DATA SUPPLIED →
+---+
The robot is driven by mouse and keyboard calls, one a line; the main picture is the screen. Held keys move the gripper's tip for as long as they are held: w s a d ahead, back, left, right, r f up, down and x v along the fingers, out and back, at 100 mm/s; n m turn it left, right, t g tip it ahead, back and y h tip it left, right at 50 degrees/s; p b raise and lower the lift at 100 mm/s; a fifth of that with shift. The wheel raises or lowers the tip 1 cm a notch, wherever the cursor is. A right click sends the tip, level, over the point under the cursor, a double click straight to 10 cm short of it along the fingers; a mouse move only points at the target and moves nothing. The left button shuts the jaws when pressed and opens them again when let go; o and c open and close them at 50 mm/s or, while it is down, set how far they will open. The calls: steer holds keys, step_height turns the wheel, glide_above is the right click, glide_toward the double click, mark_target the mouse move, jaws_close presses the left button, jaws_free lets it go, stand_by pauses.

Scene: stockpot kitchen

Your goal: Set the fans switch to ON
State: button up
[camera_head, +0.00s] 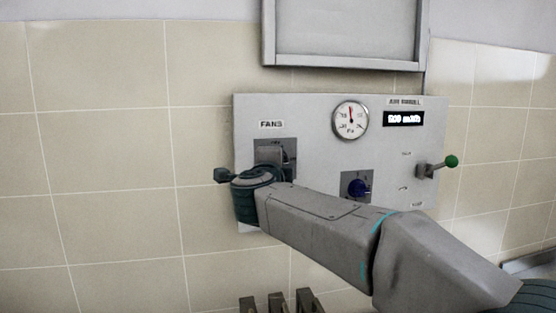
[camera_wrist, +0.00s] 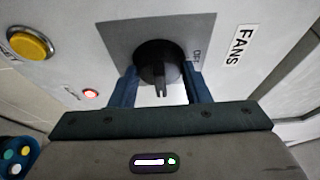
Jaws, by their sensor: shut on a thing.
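The fans switch is a black rotary knob (camera_wrist: 158,60) on a grey square plate, with an OFF mark at its right edge and a FANS label (camera_wrist: 238,45) beside it in the wrist view. In the head view its plate (camera_head: 275,150) shows below the FANS label, partly covered by my wrist. My gripper (camera_wrist: 161,72) is at the knob, one dark finger on each side, shut on it. In the head view my gripper (camera_head: 262,172) is in front of the plate, its fingertips hidden. The knob's exact pointing is hard to tell.
The grey panel (camera_head: 310,112) also carries a round gauge (camera_head: 350,120), a display (camera_head: 403,118), a blue knob (camera_head: 357,188) and a green-ended lever (camera_head: 450,161). A yellow button (camera_wrist: 30,44) and a red lamp (camera_wrist: 91,94) show near the switch. Tiled wall lies left.

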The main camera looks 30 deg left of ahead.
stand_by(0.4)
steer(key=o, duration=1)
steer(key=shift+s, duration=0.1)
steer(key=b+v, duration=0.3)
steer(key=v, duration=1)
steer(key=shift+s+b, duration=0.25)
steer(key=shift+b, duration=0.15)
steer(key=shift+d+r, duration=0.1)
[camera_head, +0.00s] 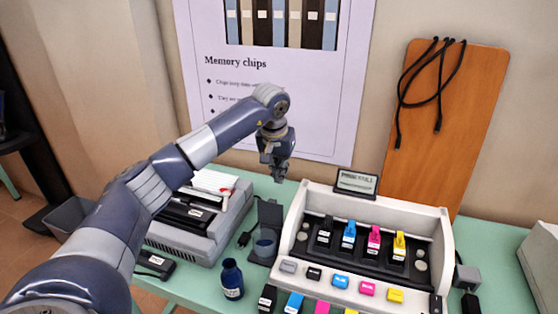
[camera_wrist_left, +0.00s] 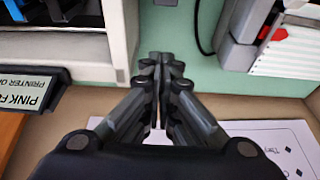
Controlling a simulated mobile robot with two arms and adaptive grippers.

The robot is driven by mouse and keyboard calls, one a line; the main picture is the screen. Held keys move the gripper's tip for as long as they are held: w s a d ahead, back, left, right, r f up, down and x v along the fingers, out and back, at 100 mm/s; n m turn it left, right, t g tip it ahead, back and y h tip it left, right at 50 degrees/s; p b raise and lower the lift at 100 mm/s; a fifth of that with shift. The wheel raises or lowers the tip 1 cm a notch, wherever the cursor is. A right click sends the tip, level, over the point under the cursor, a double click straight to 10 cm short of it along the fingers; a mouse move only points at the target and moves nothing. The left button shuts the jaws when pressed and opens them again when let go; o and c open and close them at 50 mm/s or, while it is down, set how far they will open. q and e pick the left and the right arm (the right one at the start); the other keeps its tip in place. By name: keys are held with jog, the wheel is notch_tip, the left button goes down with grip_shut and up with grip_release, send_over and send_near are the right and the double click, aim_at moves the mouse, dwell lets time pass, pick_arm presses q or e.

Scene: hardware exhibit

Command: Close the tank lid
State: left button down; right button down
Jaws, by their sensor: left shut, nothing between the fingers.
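My left gripper (camera_head: 279,177) is shut and empty. It hangs in the air near the wall poster, behind the left end of the white ink unit. In the left wrist view its closed fingertips (camera_wrist_left: 161,62) are together, over the green tabletop. The white ink unit (camera_head: 446,240) has a dark recess with black, cyan, magenta and yellow (camera_head: 399,246) upright pieces. Left of it stands a small dark holder with a raised dark panel (camera_head: 270,216) and a round bluish part (camera_head: 264,247). I cannot tell which part is the tank lid. My right gripper is not in view.
A grey printer (camera_head: 217,239) stands left on the green table (camera_head: 185,284). A dark blue bottle (camera_head: 232,280) stands in front. A small sign (camera_head: 356,181) is behind the ink unit. An orange board (camera_head: 456,120) with a hanging black cable leans on the wall.

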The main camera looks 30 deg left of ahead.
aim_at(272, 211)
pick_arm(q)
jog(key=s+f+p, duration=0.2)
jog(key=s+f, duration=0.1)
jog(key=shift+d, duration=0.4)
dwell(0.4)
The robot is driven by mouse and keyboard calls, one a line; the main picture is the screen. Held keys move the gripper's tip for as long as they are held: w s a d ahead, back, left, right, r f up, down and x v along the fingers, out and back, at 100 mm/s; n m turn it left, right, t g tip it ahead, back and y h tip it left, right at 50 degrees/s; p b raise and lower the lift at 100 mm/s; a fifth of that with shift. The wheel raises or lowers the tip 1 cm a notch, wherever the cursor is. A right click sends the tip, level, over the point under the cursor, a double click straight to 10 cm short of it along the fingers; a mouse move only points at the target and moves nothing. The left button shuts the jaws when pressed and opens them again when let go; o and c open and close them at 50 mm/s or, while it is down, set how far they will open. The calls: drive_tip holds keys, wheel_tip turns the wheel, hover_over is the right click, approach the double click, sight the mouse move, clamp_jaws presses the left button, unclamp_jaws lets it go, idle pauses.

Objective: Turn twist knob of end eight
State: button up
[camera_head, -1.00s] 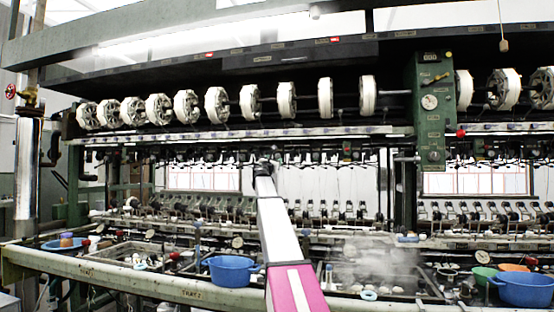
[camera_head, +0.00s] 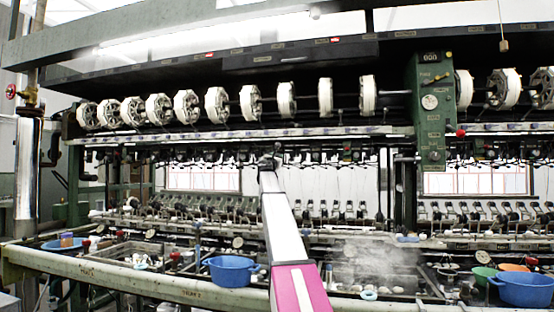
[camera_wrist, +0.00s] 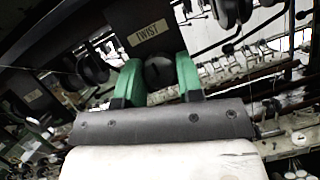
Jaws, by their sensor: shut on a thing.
+---+
REQUIRED WORK → Reproduce the data above in full, exactly as it is, with the pictures left out.

WRITTEN ANSWER →
The robot is driven by mouse and keyboard calls, one a line; the main picture is the screen. Held keys move the gripper's tip for as long as they are held: w s a d ahead, back, left, right, r f up, down and x v along the fingers, out and back, at 100 mm/s; n m turn it left, right, t g tip it ahead, back and y h tip it left, right at 50 degrees/s; p b raise and lower the lift at 100 mm/s; a fifth of that with shift. The wheel raises or lowers the tip 1 cm a notch, wherever the cursor is. A right click sends the tip, level, over the point under the cursor, a double click straight to 10 cm short of it along the fingers; a mouse move only points at the target and moves nothing. The left button shuts the jaws when pressed and opens them again when let go; o and c open and close them at 50 mm/s or, while it is down, set how far they will open. The calls: steer holds keys, step_height turns the wheel, glide_above is the right click, glide_toward the double click, mark_target the mouse move, jaws_close presses the left button, jaws_free lets it go, stand_by pauses.

Scene: stockpot kitchen

Your goal: Set the fans switch to ON
State: button up
[camera_head, +0.00s] 
[camera_wrist, +0.00s] 
Jaws, by their sensor: shut on a thing.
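The fans switch is a black rotary knob (camera_wrist: 158,60) on a grey square plate, with an OFF mark at its right edge and a FANS label (camera_wrist: 238,45) beside it in the wrist view. In the head view its plate (camera_head: 275,150) shows below the FANS label, partly covered by my wrist. My gripper (camera_wrist: 161,72) is at the knob, one dark finger on each side, shut on it. In the head view my gripper (camera_head: 262,172) is in front of the plate, its fingertips hidden. The knob's exact pointing is hard to tell.
The grey panel (camera_head: 310,112) also carries a round gauge (camera_head: 350,120), a display (camera_head: 403,118), a blue knob (camera_head: 357,188) and a green-ended lever (camera_head: 450,161). A yellow button (camera_wrist: 30,44) and a red lamp (camera_wrist: 91,94) show near the switch. Tiled wall lies left.

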The main camera looks 30 deg left of ahead.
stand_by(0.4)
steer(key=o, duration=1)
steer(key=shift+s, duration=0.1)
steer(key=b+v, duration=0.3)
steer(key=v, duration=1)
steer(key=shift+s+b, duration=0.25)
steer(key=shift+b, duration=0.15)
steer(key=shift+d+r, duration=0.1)
[camera_head, +0.00s] 
[camera_wrist_left, +0.00s] 
Controlling a simulated mobile robot with two arms and adaptive grippers.

The robot is driven by mouse and keyboard calls, one a line; the main picture is the screen. Held keys move the gripper's tip for as long as they are held: w s a d ahead, back, left, right, r f up, down and x v along the fingers, out and back, at 100 mm/s; n m turn it left, right, t g tip it ahead, back and y h tip it left, right at 50 degrees/s; p b raise and lower the lift at 100 mm/s; a fifth of that with shift. The wheel raises or lowers the tip 1 cm a notch, wherever the cursor is. A right click sends the tip, level, over the point under the cursor, a double click straight to 10 cm short of it along the fingers; a mouse move only points at the target and moves nothing. The left button shuts the jaws when pressed and opens them again when let go; o and c open and close them at 50 mm/s or, while it is down, set how far they will open. q and e pick the left and the right arm (the right one at the start); the other keeps its tip in place. By name: keys are held with jog, the wheel is notch_tip, the left button goes down with grip_shut and up with grip_release, send_over and send_near are the right and the double click, aim_at moves the mouse, dwell lets time pass, pick_arm presses q or e.

Scene: hardware exhibit

Command: Close the tank lid
State: left button down; right button down
Jaws, by their sensor: left shut, nothing between the fingers.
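My left gripper (camera_head: 279,177) is shut and empty. It hangs in the air near the wall poster, behind the left end of the white ink unit. In the left wrist view its closed fingertips (camera_wrist_left: 161,62) are together, over the green tabletop. The white ink unit (camera_head: 446,240) has a dark recess with black, cyan, magenta and yellow (camera_head: 399,246) upright pieces. Left of it stands a small dark holder with a raised dark panel (camera_head: 270,216) and a round bluish part (camera_head: 264,247). I cannot tell which part is the tank lid. My right gripper is not in view.
A grey printer (camera_head: 217,239) stands left on the green table (camera_head: 185,284). A dark blue bottle (camera_head: 232,280) stands in front. A small sign (camera_head: 356,181) is behind the ink unit. An orange board (camera_head: 456,120) with a hanging black cable leans on the wall.

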The main camera looks 30 deg left of ahead.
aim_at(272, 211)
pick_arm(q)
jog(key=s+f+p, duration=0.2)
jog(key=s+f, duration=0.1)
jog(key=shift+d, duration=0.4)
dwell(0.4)
The robot is driven by mouse and keyboard calls, one a line; the main picture is the screen. Held keys move the gripper's tip for as long as they are held: w s a d ahead, back, left, right, r f up, down and x v along the fingers, out and back, at 100 mm/s; n m turn it left, right, t g tip it ahead, back and y h tip it left, right at 50 degrees/s; p b raise and lower the lift at 100 mm/s; a fifth of that with shift. The wheel raises or lowers the tip 1 cm a notch, wherever the cursor is. A right click sends the tip, level, over the point under the cursor, a double click straight to 10 cm short of it along the fingers; a mouse move only points at the target and moves nothing. The left button shuts the jaws when pressed and opens them again when let go; o and c open and close them at 50 mm/s or, while it is down, set how far they will open. The calls: drive_tip holds keys, wheel_tip turns the wheel, hover_over is the right click, approach the double click, sight the mouse move, clamp_jaws presses the left button, unclamp_jaws lets it go, idle pauses.

Objective: Turn twist knob of end eight
State: button up
[camera_head, -1.00s] 
[camera_head, +0.00s] 
[camera_wrist, +0.00s] 
Jaws, by their sensor: shut on a thing.

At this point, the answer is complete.